═════ Records provided
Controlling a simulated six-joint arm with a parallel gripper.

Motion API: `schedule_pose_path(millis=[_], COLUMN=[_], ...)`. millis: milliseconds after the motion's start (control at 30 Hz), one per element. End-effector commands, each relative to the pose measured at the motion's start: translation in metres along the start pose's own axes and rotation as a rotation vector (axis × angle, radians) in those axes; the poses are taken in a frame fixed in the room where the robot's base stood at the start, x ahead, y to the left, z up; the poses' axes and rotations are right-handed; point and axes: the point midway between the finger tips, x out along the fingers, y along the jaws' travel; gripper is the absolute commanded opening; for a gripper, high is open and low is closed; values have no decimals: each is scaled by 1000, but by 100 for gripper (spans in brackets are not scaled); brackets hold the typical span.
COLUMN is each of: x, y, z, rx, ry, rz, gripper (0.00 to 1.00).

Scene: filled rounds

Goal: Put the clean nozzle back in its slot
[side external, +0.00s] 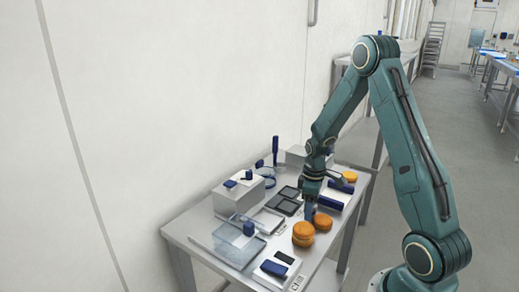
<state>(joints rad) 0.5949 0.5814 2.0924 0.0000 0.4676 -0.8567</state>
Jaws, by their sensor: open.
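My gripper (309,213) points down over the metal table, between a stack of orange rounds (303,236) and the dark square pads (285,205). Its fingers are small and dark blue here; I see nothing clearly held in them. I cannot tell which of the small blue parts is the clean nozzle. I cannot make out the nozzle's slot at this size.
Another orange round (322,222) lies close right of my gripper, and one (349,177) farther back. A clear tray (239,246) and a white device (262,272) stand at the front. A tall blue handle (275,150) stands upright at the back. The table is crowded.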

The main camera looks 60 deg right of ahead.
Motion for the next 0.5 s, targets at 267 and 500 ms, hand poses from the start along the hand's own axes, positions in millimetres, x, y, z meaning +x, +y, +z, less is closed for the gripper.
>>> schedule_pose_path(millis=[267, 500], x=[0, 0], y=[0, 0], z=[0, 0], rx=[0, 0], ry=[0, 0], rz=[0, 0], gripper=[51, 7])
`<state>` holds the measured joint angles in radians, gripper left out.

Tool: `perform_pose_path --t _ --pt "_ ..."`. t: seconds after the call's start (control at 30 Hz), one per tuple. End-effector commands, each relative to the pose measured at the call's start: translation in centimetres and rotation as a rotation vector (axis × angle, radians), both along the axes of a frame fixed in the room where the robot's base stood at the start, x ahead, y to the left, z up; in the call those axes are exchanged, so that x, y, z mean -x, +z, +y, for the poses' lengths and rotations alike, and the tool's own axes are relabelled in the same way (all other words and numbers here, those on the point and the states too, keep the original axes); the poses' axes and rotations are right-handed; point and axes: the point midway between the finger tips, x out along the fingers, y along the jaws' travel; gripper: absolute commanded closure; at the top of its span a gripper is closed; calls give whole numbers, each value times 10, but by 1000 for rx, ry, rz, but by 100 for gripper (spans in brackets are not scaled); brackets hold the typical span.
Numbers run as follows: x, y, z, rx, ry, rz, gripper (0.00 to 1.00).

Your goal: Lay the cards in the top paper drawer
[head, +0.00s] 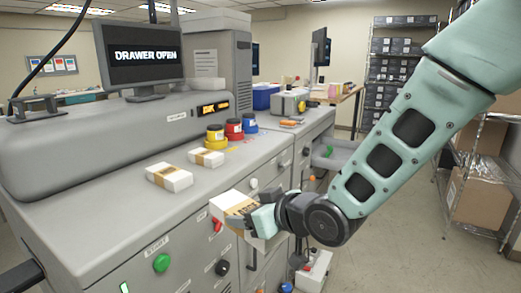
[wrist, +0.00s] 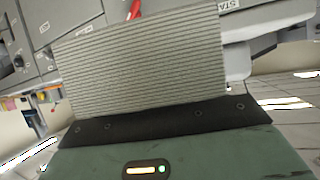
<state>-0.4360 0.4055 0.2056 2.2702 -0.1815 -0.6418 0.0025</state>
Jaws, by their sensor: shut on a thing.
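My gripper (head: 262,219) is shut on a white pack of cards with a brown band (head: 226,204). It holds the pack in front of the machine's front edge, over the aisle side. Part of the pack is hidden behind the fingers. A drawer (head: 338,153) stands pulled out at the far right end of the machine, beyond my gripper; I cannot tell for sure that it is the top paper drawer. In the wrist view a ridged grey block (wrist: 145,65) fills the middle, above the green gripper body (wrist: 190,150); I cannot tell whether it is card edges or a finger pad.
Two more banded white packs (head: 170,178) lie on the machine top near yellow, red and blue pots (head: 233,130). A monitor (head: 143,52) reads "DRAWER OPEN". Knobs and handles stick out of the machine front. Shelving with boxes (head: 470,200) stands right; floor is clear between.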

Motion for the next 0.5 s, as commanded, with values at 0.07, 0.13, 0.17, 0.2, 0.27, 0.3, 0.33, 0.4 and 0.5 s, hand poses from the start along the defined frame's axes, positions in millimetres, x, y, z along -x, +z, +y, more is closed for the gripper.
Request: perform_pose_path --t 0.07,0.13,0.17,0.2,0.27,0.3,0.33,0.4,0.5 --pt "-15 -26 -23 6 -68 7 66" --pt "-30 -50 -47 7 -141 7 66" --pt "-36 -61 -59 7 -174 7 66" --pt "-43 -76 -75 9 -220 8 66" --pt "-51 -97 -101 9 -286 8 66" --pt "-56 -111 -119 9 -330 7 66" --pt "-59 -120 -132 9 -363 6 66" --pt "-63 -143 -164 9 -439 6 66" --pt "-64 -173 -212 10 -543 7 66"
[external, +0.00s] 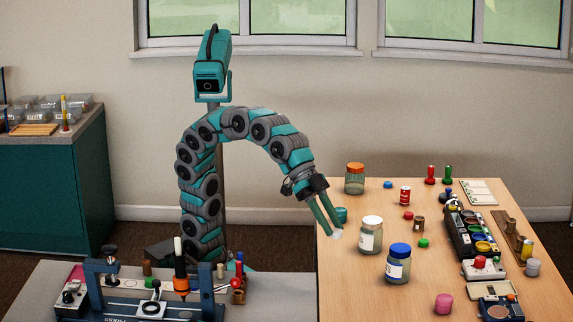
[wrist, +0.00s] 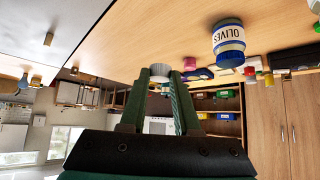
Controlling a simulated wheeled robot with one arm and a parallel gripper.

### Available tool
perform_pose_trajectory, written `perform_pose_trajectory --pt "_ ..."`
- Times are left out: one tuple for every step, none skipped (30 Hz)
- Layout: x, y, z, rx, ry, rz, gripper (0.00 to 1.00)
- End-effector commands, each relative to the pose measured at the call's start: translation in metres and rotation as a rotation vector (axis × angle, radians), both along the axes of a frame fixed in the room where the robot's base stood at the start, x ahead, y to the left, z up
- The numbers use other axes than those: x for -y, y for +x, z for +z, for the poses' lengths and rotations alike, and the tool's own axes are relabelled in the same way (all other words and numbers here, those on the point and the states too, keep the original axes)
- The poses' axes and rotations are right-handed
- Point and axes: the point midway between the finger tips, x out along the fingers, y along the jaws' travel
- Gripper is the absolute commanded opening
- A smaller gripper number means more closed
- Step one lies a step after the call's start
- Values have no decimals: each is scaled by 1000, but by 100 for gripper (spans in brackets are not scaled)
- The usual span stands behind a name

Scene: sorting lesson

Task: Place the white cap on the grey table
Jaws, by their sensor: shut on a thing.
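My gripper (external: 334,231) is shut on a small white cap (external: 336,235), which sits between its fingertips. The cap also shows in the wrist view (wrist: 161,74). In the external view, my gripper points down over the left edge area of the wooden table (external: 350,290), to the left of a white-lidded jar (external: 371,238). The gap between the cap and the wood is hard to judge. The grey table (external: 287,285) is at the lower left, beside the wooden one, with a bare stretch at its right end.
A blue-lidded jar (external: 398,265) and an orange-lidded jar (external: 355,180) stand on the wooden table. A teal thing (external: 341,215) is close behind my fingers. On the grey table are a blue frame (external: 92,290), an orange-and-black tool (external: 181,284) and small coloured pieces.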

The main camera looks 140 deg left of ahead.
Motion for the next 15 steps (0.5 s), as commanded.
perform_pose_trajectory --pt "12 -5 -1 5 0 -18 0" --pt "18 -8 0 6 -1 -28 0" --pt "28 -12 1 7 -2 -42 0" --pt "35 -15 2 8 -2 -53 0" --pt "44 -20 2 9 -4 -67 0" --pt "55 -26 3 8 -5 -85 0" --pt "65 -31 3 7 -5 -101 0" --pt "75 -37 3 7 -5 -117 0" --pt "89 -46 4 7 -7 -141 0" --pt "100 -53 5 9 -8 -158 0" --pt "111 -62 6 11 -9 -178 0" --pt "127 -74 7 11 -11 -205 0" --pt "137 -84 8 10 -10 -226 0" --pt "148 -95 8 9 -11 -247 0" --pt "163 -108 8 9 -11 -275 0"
══════════
Your task is to reproduce exactly the lines beginning at the line containing "- A smaller gripper number means more closed" and ending at the line containing "Task: Place the white cap on the grey table", inclusive.

Answer to the task =>
- A smaller gripper number means more closed
- Step one lies a step after the call's start
- Values have no decimals: each is scaled by 1000, but by 100 for gripper (spans in brackets are not scaled)
- The usual span stands behind a name

Scene: sorting lesson

Task: Place the white cap on the grey table

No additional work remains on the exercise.